MATERIAL:
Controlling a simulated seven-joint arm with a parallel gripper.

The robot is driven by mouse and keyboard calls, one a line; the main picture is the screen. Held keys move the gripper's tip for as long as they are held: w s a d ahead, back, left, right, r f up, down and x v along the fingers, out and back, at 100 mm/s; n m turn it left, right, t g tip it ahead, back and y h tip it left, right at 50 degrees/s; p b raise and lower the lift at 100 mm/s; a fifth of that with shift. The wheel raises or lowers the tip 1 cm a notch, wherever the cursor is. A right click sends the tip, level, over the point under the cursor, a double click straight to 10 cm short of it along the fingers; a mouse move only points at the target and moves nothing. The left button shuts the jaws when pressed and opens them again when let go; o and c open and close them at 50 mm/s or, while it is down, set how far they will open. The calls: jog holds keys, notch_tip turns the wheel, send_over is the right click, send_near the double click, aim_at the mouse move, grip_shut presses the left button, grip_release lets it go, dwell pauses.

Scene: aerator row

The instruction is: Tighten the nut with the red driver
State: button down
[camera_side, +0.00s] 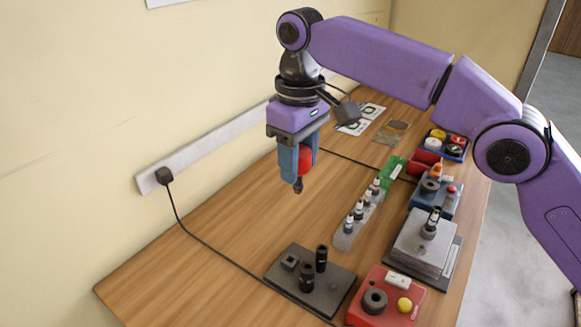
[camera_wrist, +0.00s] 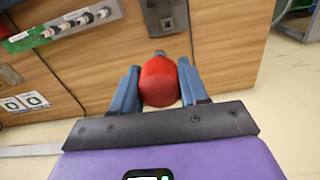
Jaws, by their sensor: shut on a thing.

BRIEF:
Return every line above in which the string "button" occurs.

RESPONSE BELOW:
The robot is driven by mouse and keyboard calls, one a line; the main picture is the screen. Held keys move the gripper's tip for as long as they are held: w s a d ahead, back, left, right, r f up, down and x v along the fingers, out and back, at 100 mm/s; n m turn it left, right, t g tip it ahead, back and y h tip it left, right at 50 degrees/s; p b raise and lower the lift at 100 mm/s; a fifth of that with shift. The wheel raises or lowers the tip 1 cm a notch, wherever the cursor is. A right click sends the tip, level, over the point under the cursor, a double click straight to 10 cm short of it along the fingers; a mouse move only points at the target and moves nothing. The left button shuts the jaws when pressed and opens them again when let go; o and c open and close them at 50 mm/s or, while it is down, set how far they will open. The calls: jog holds keys, notch_tip turns the wheel, send_over is the right click, send_near the double click, aim_at the mouse move, grip_shut presses the left button, grip_release lets it go, dwell pauses.
State: button down

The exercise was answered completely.